Florida couples who decide to divorce have two options for legally ending their marriage. Some couples qualify for a simplified dissolution, while others must file for regular dissolution of marriage.
Review the differences between these divorce paths under Florida law.
A couple can qualify for this streamlined divorce process if they agree to forego spousal support, agree on property and debt division, and have no minor or unborn children together. Simplified dissolution does not take as long as regular dissolution and does not require financial disclosure beyond financial affidavits. The couple submits their agreement and the judge will approve it with amendments if necessary. The parties appear in court together. In the event that one party fails to appear without a valid reason, the proceedings may need to be begun again and both parties will need to appear or one party may proceed with a regular dissolution.
Couples that do not meet Florida’s criteria for simplified dissolution must file a petition for regular dissolution. The spouse who files must provide detailed information about his or her desired child custody and property division arrangements. The other spouse has 20 days to submit his or her own preferences in a response petition. Both spouses must submit full financial disclosure to the court within 45 days.
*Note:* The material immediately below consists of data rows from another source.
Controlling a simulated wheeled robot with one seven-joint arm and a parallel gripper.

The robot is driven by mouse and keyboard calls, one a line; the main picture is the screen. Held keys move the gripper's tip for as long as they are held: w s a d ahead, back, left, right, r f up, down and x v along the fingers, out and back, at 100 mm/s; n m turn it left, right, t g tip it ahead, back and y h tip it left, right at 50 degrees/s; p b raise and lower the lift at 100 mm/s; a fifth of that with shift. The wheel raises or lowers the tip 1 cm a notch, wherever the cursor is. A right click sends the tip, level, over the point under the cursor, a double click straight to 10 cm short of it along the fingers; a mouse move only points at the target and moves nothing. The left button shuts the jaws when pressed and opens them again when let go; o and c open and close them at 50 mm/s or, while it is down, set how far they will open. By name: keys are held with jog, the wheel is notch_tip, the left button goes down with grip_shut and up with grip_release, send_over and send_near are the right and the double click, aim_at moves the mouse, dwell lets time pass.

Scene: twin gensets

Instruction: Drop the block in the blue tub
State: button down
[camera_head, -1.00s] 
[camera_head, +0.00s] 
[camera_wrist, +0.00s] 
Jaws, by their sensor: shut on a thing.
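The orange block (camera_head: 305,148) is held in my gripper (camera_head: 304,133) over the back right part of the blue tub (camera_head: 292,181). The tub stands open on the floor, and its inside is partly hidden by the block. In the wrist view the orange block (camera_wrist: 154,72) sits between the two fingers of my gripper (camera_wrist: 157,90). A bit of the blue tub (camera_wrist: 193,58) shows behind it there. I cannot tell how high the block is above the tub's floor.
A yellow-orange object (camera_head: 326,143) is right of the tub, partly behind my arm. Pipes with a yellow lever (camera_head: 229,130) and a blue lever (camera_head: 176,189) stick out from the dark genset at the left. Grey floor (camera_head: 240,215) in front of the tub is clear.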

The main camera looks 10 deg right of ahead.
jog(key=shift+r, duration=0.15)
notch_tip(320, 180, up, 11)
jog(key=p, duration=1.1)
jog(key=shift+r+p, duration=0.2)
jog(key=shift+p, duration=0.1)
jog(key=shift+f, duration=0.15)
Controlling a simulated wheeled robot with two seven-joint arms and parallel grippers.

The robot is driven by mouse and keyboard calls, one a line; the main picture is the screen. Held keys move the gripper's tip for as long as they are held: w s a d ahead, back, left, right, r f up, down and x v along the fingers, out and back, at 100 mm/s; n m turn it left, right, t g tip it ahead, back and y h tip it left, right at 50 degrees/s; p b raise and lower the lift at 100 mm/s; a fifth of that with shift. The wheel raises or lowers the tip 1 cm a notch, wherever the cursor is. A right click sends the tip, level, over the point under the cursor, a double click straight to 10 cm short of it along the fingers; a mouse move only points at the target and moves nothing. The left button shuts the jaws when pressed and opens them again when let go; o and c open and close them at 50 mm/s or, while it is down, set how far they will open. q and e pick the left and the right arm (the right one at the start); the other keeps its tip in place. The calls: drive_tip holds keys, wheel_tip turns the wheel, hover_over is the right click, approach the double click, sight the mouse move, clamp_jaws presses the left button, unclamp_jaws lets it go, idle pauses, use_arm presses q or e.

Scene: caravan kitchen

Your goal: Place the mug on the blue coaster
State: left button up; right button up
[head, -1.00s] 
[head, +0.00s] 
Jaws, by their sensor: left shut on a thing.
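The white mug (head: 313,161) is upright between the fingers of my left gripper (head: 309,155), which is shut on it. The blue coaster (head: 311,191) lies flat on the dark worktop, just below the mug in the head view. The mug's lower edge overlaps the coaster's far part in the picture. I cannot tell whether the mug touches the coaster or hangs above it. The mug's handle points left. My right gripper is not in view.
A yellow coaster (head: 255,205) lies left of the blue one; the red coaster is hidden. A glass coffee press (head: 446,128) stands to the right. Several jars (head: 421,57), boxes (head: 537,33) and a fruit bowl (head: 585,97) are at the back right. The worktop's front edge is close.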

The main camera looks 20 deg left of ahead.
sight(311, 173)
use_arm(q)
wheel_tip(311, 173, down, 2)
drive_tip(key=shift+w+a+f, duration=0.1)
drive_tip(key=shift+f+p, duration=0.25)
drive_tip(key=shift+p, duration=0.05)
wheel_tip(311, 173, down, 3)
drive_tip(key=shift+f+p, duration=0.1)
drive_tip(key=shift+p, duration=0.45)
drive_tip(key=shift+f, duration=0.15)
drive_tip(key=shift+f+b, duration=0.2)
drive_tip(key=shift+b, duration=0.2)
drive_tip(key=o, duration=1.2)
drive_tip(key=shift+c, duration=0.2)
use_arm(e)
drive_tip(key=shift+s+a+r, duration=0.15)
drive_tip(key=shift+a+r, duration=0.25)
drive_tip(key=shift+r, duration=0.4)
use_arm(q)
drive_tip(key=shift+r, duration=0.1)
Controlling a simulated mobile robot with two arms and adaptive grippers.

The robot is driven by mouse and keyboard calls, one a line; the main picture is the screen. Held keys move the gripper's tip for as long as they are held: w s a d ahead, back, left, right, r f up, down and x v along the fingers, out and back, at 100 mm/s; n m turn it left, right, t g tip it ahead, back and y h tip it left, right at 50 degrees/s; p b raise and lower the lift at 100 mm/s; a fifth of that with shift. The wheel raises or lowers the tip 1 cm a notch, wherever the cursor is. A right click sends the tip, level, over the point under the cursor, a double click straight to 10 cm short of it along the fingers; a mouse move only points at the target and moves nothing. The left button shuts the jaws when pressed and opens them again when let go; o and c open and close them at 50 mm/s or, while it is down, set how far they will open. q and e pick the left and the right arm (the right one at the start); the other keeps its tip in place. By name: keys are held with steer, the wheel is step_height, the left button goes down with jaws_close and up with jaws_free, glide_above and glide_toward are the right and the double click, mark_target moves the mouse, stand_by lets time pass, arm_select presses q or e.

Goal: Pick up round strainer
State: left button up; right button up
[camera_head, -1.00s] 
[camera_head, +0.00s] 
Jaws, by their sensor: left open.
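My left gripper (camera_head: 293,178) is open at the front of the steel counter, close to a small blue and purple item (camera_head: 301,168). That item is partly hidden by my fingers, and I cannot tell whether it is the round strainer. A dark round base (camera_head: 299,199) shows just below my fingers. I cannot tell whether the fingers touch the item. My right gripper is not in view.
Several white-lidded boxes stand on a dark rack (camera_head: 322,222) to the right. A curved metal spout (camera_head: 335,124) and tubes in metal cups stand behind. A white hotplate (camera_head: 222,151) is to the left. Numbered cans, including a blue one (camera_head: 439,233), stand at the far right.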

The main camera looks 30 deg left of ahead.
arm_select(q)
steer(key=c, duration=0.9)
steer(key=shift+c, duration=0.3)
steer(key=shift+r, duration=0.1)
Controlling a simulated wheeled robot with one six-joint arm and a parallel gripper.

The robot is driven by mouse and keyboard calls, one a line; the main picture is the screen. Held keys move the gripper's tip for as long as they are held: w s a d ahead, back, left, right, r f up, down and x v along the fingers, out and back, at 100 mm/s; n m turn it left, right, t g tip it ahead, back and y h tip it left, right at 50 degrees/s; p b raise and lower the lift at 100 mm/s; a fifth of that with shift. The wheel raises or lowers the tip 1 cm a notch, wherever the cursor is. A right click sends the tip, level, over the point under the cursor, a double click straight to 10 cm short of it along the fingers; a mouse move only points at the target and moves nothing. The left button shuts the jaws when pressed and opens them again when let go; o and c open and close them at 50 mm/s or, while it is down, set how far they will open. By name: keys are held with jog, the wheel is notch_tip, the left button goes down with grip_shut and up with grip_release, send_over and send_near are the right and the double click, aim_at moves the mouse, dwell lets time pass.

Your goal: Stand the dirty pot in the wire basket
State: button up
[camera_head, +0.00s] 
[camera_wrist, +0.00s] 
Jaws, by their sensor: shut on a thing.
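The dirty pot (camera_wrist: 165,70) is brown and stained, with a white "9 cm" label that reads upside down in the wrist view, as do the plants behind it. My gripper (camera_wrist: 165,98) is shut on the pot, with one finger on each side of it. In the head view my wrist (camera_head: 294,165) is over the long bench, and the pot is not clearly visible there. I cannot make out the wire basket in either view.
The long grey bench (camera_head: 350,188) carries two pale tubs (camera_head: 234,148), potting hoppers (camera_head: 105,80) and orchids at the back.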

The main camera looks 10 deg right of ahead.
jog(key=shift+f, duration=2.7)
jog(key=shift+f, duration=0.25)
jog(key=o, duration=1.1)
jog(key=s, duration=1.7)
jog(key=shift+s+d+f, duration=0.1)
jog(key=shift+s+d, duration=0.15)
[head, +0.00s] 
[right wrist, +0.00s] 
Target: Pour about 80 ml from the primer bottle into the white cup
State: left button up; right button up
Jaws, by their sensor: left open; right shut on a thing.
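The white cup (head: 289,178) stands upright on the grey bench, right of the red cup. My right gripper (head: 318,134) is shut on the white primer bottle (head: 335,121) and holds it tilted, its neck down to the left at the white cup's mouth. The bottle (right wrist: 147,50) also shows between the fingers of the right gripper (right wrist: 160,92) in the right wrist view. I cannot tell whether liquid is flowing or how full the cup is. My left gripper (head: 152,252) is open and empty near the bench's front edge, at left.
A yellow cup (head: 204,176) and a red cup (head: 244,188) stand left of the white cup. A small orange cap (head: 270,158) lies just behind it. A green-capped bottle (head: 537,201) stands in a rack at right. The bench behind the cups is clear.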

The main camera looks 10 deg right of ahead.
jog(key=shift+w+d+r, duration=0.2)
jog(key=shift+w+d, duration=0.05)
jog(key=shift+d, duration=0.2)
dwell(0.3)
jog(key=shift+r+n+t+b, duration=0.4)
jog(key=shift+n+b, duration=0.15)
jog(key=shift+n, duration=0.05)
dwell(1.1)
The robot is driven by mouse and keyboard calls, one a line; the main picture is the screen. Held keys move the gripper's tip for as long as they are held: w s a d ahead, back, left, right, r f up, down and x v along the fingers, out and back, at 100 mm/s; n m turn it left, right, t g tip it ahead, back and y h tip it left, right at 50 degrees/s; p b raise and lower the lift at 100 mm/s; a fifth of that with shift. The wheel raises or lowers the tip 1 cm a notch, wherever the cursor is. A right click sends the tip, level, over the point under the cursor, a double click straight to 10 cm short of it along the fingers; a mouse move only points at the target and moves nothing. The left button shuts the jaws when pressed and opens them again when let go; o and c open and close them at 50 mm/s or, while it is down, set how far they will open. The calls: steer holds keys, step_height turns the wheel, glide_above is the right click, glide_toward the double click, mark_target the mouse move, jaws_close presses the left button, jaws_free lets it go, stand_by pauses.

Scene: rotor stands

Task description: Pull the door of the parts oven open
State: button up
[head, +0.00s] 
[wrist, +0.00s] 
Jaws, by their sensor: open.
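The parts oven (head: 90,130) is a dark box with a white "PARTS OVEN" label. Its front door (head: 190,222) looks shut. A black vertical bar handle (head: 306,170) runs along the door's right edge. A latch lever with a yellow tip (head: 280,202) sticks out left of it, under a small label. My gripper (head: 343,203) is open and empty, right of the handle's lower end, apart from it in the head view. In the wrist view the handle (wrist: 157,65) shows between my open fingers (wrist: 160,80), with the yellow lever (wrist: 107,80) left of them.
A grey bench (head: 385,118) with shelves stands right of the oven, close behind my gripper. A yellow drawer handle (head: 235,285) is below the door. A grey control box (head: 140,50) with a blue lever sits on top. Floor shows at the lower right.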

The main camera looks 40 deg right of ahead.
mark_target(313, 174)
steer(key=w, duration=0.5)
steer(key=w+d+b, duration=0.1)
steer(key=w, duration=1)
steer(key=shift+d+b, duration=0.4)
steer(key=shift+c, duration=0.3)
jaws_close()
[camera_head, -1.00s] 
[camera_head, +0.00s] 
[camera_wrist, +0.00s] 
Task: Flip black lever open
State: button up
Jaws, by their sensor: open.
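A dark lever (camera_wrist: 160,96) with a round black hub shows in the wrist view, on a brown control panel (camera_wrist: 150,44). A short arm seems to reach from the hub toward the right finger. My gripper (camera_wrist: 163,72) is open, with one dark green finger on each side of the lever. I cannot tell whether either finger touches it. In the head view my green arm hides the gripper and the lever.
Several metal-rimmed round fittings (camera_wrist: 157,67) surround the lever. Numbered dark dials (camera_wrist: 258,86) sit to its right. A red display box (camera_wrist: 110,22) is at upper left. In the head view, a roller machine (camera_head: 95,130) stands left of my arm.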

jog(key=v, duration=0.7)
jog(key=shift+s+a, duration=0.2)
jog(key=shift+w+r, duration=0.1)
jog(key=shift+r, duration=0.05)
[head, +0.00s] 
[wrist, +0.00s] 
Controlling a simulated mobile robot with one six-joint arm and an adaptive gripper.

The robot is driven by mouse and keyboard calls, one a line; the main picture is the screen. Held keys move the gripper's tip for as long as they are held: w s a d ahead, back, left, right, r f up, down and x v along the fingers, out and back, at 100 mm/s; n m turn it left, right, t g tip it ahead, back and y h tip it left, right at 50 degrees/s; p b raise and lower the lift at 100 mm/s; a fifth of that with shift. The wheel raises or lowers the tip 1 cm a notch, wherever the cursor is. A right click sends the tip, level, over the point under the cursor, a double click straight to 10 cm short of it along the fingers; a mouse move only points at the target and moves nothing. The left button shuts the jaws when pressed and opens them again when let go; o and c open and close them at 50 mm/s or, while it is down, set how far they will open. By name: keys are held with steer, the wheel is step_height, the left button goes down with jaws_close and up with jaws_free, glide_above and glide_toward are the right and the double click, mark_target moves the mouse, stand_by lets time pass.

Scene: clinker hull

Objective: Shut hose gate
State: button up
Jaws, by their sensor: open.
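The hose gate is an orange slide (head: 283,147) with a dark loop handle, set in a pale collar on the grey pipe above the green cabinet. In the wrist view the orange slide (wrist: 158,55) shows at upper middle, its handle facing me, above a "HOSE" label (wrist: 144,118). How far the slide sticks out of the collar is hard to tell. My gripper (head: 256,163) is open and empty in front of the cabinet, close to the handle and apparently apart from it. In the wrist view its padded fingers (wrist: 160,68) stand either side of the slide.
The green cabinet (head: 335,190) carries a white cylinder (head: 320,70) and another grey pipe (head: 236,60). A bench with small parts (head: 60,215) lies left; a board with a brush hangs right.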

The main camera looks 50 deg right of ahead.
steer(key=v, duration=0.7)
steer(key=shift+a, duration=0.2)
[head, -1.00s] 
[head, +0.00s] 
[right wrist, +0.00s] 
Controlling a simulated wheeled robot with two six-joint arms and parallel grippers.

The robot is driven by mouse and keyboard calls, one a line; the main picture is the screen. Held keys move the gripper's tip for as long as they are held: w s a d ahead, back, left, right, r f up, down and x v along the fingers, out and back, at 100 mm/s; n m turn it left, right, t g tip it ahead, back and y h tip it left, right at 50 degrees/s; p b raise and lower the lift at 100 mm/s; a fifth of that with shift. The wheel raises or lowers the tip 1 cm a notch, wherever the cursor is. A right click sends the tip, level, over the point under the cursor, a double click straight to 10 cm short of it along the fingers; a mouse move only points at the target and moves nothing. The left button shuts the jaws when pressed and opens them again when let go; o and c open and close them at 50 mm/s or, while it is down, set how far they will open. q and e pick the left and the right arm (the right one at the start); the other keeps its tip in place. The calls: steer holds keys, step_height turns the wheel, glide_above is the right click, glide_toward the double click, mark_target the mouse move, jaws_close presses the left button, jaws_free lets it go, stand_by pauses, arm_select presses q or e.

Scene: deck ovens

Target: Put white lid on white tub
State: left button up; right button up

During the regular dissolution process, the judge will refer the couple to mediation. If the mediation process does not succeed, they must move forward with a hearing. In this case, the judge will create a legally binding divorce order based on Florida law. For example, the state requires the equitable distribution of property and shared parental responsibility as long as this arrangement serves the child’s best interests. The judge will also order child support and in some cases, spousal support depending on the family’s financial situation.